=== Input for this task ===
start

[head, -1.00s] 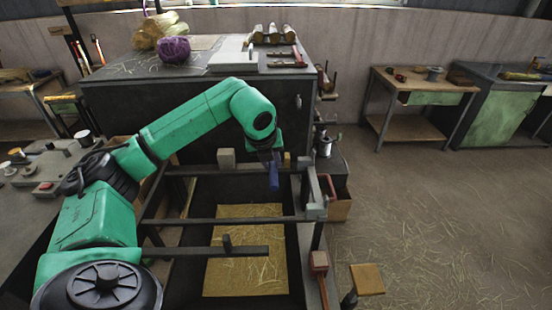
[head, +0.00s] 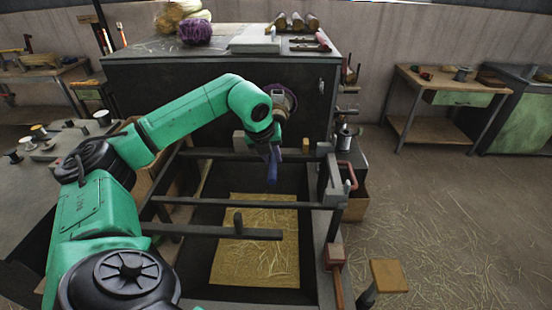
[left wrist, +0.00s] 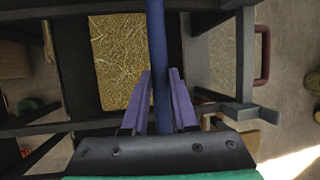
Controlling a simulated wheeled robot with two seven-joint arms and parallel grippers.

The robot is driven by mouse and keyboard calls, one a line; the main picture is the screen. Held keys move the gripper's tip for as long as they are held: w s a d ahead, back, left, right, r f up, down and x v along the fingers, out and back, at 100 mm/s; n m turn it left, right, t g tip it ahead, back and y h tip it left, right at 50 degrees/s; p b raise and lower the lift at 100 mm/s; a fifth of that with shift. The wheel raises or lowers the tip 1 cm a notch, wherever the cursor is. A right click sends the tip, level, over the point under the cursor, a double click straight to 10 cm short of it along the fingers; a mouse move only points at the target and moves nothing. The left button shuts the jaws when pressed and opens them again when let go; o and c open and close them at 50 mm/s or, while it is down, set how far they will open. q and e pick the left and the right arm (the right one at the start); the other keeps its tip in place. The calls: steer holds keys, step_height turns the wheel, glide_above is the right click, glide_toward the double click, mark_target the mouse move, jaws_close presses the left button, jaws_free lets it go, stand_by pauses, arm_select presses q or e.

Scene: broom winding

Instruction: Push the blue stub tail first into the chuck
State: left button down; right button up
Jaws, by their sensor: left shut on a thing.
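My left gripper (head: 272,152) is shut on the blue stub (head: 272,172), a thin dark-blue rod that hangs down, slightly tilted, over the frame. In the left wrist view the stub (left wrist: 157,55) runs between the two purple-looking fingers (left wrist: 160,88) and out past the top edge. A round, light-rimmed fitting (head: 291,98) on the dark cabinet front looks like the chuck. It is partly hidden behind my left wrist, and the stub is apart from it, lower and nearer. Which stub end is the tail I cannot tell. My right gripper is not in view.
The dark cabinet (head: 215,85) stands behind. Dark frame rails (head: 265,196) cross below the gripper, above a straw-covered board (head: 255,262). A red handle (head: 348,173) and a wooden pad (head: 388,276) stand to the right.

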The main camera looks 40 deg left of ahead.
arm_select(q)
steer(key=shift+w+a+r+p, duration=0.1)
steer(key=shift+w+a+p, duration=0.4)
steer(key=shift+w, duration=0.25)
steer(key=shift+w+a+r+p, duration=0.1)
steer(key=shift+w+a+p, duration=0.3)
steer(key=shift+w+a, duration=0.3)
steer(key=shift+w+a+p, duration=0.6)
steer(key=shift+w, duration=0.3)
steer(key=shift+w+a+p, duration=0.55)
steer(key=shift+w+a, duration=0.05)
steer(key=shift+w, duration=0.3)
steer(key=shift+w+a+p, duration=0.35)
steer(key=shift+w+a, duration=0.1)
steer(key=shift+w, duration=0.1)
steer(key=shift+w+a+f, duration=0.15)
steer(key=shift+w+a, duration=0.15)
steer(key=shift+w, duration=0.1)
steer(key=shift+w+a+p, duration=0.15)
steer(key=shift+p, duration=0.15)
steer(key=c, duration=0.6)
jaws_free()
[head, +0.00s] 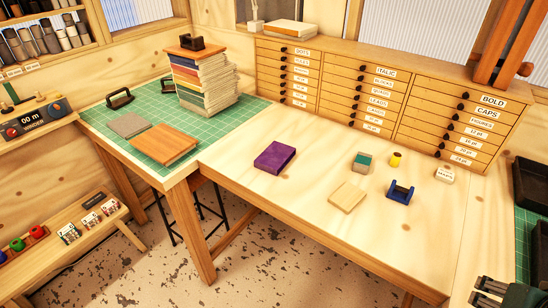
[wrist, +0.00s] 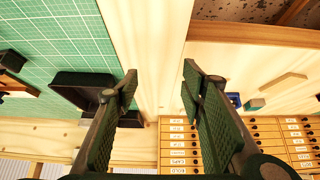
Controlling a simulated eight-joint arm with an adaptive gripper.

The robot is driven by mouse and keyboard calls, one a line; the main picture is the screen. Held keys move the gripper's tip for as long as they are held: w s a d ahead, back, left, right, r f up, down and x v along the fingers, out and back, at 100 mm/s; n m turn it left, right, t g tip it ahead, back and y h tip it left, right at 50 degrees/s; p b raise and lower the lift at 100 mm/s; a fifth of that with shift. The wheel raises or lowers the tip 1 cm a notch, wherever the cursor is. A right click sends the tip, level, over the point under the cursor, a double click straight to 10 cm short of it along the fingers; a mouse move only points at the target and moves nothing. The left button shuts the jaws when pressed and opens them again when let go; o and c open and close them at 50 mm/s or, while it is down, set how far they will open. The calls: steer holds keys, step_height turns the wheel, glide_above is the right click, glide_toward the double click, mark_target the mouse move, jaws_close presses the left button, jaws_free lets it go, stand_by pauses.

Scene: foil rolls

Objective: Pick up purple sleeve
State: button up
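The purple sleeve (head: 275,158) lies flat on the pale wooden bench, left of its middle, in the head view. It does not show in the wrist view. My gripper (head: 492,296) is at the bottom right corner of the head view, partly cut off, far to the right of the sleeve. In the wrist view my gripper (wrist: 163,77) is open, with two dark ribbed fingers apart and nothing between them.
A wooden block (head: 347,197), a teal-topped block (head: 361,162), a yellow item (head: 395,160) and a blue dispenser (head: 400,192) stand right of the sleeve. Labelled drawers (head: 385,90) line the back. A tall stack (head: 204,85) stands left. Bench around the sleeve is clear.

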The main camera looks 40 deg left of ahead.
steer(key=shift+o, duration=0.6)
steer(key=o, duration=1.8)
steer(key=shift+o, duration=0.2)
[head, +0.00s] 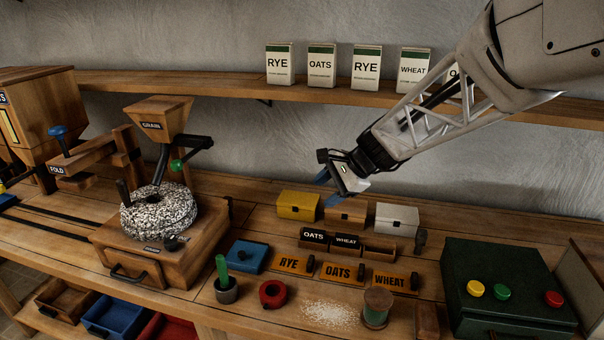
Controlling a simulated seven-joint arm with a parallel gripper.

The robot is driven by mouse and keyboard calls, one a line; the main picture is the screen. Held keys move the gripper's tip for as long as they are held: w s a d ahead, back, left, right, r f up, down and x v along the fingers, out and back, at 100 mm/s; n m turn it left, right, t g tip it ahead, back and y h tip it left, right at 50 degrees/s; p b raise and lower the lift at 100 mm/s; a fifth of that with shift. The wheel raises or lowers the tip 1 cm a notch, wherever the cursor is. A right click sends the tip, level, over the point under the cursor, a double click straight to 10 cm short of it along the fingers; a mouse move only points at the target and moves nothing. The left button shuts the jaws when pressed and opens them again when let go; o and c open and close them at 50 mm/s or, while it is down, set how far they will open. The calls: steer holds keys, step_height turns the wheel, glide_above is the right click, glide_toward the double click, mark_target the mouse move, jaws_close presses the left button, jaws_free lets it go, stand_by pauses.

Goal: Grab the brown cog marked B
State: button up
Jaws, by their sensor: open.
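I cannot make out a brown cog marked B in the head view. My gripper (327,189) hangs in the air at the middle right, above and behind the row of small boxes. Its jaws are open, with no object seen between them. The nearest small boxes below it are a yellow box (298,206), a brown wooden box (345,214) and a white box (397,218).
A grain mill (165,245) with a speckled round stone (159,211) stands left. A dark green box with coloured buttons (508,285) stands right. A shelf (215,86) runs behind.

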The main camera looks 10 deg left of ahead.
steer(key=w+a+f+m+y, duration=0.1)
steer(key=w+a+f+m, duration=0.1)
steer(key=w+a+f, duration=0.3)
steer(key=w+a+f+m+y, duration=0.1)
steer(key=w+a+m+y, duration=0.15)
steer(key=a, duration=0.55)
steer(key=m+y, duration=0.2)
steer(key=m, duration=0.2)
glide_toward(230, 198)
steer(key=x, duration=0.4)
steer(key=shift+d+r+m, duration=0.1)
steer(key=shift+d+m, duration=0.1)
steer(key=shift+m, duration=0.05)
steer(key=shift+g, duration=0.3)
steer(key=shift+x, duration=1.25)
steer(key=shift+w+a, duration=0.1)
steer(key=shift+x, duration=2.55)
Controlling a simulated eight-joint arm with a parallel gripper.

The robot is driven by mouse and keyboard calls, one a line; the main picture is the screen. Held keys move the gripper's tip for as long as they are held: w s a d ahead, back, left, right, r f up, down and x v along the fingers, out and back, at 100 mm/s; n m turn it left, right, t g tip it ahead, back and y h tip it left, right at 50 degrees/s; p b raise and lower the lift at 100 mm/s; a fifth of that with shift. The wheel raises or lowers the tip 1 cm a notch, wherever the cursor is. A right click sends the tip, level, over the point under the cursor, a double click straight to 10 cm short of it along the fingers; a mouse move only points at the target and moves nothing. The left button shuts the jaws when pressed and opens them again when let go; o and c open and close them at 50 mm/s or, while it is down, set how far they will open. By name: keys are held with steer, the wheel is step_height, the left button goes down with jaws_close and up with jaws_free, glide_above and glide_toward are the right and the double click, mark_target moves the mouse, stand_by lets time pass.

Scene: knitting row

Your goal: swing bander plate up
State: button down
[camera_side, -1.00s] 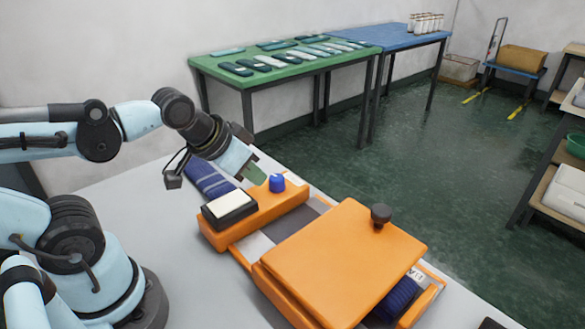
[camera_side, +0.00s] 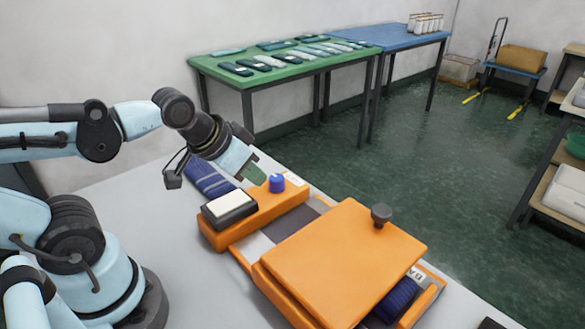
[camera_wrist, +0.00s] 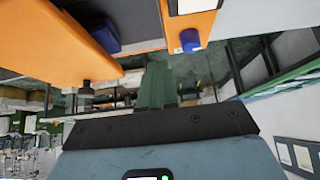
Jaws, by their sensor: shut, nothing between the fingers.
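The orange bander plate (camera_side: 340,258) lies low over the orange bander, with a dark knob (camera_side: 381,213) standing near its far right corner. The plate (camera_wrist: 60,40) also shows upper left in the wrist view, with the knob (camera_wrist: 86,91) below its edge. A dark blue rolled item (camera_side: 398,296) shows partly under the plate's right edge. My gripper (camera_side: 257,175) has green fingers, shut and empty. It hangs beside the blue knob (camera_side: 277,183) on the bander's far-left end, well left of the plate's knob. The fingers (camera_wrist: 157,85) point away in the wrist view.
A black box with a cream pad (camera_side: 229,205) sits on the bander's left end. A folded blue striped cloth (camera_side: 207,179) lies behind it. A green table (camera_side: 290,67) with several dark and pale pieces stands at the back. The grey worktop in front is clear.

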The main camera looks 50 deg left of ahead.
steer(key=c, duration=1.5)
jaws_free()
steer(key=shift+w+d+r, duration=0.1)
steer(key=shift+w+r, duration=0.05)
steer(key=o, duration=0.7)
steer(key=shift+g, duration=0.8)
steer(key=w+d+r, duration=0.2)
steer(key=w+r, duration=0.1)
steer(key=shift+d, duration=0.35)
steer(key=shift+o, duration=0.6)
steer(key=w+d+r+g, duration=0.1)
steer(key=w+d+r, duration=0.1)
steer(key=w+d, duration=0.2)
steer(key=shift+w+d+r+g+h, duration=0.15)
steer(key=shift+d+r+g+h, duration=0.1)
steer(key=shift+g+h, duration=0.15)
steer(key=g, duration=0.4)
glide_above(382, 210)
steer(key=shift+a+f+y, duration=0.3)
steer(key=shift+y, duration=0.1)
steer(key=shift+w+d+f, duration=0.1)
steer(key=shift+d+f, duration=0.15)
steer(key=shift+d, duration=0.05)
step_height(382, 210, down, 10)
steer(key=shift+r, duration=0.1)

end

=== What you are asked to do ===
Count the lines above that contain the word "simulated". Give only the number.

=== Exercise result ===
4